DATASET SECTION:

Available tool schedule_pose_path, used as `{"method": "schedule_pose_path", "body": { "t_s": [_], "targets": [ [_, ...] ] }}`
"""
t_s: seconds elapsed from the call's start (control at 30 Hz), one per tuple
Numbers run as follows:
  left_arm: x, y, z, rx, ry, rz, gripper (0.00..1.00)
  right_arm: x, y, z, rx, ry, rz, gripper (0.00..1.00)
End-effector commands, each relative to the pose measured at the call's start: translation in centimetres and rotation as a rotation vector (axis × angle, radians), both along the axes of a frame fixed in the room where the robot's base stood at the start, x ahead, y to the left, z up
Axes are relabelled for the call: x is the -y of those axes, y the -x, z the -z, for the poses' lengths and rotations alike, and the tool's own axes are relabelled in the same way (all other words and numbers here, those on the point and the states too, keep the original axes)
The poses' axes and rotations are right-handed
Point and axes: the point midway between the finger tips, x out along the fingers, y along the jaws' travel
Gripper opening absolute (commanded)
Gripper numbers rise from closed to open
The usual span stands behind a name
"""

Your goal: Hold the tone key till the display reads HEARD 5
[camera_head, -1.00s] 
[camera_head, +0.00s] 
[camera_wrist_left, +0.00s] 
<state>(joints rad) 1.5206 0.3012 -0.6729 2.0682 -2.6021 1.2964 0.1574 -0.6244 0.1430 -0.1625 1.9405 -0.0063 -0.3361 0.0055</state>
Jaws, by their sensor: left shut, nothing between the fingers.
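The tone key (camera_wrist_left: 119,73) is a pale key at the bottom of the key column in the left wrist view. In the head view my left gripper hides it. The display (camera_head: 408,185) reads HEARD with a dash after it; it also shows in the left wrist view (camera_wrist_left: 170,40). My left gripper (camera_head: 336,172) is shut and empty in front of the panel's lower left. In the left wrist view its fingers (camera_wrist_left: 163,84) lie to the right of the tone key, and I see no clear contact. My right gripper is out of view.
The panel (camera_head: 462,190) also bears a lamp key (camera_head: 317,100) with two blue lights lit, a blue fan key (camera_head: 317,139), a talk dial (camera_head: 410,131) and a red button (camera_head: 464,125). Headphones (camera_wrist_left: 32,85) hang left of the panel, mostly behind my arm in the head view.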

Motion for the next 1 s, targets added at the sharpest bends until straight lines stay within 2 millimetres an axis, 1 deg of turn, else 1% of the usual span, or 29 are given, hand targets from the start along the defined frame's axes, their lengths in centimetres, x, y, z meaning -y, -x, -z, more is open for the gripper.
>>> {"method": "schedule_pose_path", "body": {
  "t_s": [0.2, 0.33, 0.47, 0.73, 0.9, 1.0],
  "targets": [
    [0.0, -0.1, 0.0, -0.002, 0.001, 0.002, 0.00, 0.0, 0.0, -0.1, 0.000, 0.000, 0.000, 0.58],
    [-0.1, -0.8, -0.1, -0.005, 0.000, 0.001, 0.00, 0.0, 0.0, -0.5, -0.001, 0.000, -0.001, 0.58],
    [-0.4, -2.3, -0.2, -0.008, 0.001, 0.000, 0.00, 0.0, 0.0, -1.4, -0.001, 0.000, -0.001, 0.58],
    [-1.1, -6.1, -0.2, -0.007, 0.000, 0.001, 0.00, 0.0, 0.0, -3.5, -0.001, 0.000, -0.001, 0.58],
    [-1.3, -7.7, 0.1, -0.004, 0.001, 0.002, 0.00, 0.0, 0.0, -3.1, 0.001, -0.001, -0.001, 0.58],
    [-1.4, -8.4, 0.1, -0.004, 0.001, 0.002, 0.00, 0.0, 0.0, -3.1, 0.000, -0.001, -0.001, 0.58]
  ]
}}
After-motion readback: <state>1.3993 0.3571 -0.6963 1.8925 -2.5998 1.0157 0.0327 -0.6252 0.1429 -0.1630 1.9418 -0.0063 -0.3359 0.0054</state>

EXERCISE AIM: Make an exact copy of every line from the one with "Motion for the" to the end of the data, with the first and last of those lines included.

ANSWER TO THIS EXERCISE:
Motion for the next 1 s, targets added at the sharpest bends until straight lines stay within 2 millimetres an axis, 1 deg of turn, else 1% of the usual span, or 29 are given, hand targets from the start along the defined frame's axes, their lengths in centimetres, x, y, z meaning -y, -x, -z, more is open for the gripper.
>>> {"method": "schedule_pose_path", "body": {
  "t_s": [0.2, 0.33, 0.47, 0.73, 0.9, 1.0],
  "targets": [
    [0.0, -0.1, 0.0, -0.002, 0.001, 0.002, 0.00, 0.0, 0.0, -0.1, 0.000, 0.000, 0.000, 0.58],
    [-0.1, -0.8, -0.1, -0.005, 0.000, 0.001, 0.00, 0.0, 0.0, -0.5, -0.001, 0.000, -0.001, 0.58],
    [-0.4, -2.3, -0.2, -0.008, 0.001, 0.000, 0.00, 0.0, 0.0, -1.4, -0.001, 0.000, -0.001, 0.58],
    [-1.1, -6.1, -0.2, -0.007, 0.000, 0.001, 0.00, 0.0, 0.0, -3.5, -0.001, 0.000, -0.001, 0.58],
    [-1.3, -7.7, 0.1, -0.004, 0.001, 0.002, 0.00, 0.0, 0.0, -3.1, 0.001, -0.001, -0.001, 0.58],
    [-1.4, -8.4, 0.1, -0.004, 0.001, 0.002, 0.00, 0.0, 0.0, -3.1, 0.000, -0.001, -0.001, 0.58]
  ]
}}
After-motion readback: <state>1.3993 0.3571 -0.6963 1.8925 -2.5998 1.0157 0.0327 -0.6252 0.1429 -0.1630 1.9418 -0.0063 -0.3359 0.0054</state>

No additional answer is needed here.